COMM 191A Syllabus
Director of Forensics: Genelle Austin-Lett
Office: HGH 214
Winebrenner, T. (1994). Intercollegiate forensics. Dubuque, IA: Kendall Hunt.
Knapp, T. G. & Galizio, L. A. (1999). Elements of Parliamentary Debate. Menlo Park: Addison-Wesley Educational Publishers, Inc.
The focus of COMM 191A is intercollegiate competition in Parliamentary debate. COMM 191A fulfills elective units. A unit of credit is earned by competing in one tournament. The obligations for this class include: research, writing and speech design of at least one prepared event and one limited preparation event (events listed below), practice, and participation in at least one tournament.
Students are expected to:
- Identify, analyze, synthesize and research arguments on controversial topics;
- Construct arguments with credible evidence;
- To think and speak critically;
- Work effectively in a diverse environment;
- Cooperate and support one another while traveling to competitions;
- Understand, and demonstrate, difference between fact, value and policy debate.
- Since you receive priority registration, you are required to attend debate practices from 3:00 pm – 5:30 p.m. Make sure you arrange your class schedule accordingly.
- Regular and punctual attendance is required. In the event that you must miss a practice, you are required to notify the coaching staff in advance.
- To earn one unit of credit, you must adhere to course policies and successfully participate in one tournament.

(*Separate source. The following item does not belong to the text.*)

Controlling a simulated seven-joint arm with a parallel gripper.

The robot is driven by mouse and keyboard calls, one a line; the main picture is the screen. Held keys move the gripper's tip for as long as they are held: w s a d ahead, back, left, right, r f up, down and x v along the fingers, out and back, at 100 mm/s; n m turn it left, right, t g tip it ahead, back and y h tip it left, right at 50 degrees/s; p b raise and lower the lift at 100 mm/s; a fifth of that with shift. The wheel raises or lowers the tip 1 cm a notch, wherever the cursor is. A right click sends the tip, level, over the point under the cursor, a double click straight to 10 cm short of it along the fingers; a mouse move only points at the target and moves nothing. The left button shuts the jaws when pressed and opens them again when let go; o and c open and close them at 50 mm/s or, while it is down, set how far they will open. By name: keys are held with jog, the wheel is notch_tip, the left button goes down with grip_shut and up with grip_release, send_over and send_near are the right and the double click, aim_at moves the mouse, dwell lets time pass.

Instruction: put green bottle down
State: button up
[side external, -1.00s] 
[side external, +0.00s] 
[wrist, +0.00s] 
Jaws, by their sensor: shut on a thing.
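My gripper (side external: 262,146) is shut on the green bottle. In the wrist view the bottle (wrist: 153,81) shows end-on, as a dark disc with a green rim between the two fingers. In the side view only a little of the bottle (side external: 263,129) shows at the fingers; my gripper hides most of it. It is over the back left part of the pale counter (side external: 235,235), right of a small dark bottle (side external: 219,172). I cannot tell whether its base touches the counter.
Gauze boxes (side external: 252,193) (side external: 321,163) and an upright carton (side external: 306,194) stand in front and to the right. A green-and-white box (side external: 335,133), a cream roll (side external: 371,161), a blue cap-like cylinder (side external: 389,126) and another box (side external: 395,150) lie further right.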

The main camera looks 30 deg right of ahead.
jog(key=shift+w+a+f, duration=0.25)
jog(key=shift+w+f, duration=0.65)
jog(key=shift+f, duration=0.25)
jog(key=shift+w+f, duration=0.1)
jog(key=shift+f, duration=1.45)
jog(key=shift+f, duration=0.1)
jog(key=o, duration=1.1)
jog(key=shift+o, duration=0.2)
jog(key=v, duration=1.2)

- You are expected to know (and stay informed of) the major state, national and international issues of the day, drawing from no fewer than five media sources.
- You are required, and expected, to do your own original thinking. San Jose’s policy on academic honesty will be enforced. Any form of plagiarism can disqualify your team and/or the entire SJSU squad, not only for individual tournament(s), but also for the full competitive season.
- Specific requirements for competing are listed in the Tournament Rules and Contract, attached to this green sheet. You are required to sign this document prior to any tournament travel.
Research is a vital activity to debaters. Parliamentary Debaters must maintain a current file of all topical events, anecdotes, philosophical points of view, quotations, etc. Evidence may be used in the 15 minute preparation period. All Parliamentary debaters will practice extemporaneous and impromptu speaking.
Before attending a tournament, students are required to participate in a minimum of two practice debates that are critiqued by the coaching staff. You should be observed running both government and opposition cases. Regular attendance in coaching sessions of resolutional analysis, case building, refutation, and government and opposition strategies are required. No students will travel to a tournament until they are deemed prepared by the coaching staff. Debate practice should not be entered into half-heartedly. The student’s full effort is required in order to evaluate performance and indicate areas for improvement. When you are not debating, you will be expected to flow debates and give critiques. Be prepared to argue either side of the case if called upon in practice. Signing up for a tournament doesn’t guarantee you are qualified to go to a tournament, it just indicates to us your preference. Qualify as soon as possible for every tournament.
Impromptu or Extemporaneous Speaking for Debaters
Impromptu speaking helps eliminate some of the rough edges in speaking and thinking on your feet. Extemporaneous speaking keeps debaters current in state, national, and international events. Both are great activities for debaters besides other members of the squad. All of those entered in extemporaneous speaking are responsible for maintaining a file of recent materials to be taken to the tournament. Information older than three months must be jettisoned. Parliamentary debaters must maintain a team shared and compiled current events file. If you don’t contribute, you can’t use it.
You will be expected to work in concert with the coaching staff in order to prepare your events. All topics must be cleared with the coaches before you use them. Your work must be evaluated and approved by the coaches before leaving for a tournament. No one will attend a tournament unprepared. The coaches will sign off on whether you are ready for competition.
No research, no evidence, no drills, no practice debates = no
tournaments. All are necessary to be able to compete.